Copy each line in the data that includes the word "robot".

━━━━

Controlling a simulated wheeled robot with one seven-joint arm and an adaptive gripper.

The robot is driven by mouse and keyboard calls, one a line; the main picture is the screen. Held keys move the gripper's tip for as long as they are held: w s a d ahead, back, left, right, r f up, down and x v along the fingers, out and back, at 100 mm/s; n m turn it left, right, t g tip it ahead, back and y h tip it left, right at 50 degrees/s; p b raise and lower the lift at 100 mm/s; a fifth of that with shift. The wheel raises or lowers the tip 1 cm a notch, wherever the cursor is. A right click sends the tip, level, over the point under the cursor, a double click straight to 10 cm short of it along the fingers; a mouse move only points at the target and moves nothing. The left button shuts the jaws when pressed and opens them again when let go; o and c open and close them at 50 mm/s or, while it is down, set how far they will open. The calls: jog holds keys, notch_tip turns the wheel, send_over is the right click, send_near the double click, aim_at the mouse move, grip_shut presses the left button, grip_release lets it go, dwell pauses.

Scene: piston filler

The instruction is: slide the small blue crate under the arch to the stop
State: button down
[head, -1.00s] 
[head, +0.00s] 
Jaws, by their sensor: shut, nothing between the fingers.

━━━━

Written reply
Controlling a simulated wheeled robot with one seven-joint arm and an adaptive gripper.
The robot is driven by mouse and keyboard calls, one a line; the main picture is the screen. Held keys move the gripper's tip for as long as they are held: w s a d ahead, back, left, right, r f up, down and x v along the fingers, out and back, at 100 mm/s; n m turn it left, right, t g tip it ahead, back and y h tip it left, right at 50 degrees/s; p b raise and lower the lift at 100 mm/s; a fifth of that with shift. The wheel raises or lowers the tip 1 cm a notch, wherever the cursor is. A right click sends the tip, level, over the point under the cursor, a double click straight to 10 cm short of it along the fingers; a mouse move only points at the target and moves nothing. The left button shuts the jaws when pressed and opens them again when let go; o and c open and close them at 50 mm/s or, while it is down, set how far they will open. The calls: jog holds keys, notch_tip turns the wheel, send_over is the right click, send_near the double click, aim_at the mouse move, grip_shut presses the left button, grip_release lets it go, dwell pauses.

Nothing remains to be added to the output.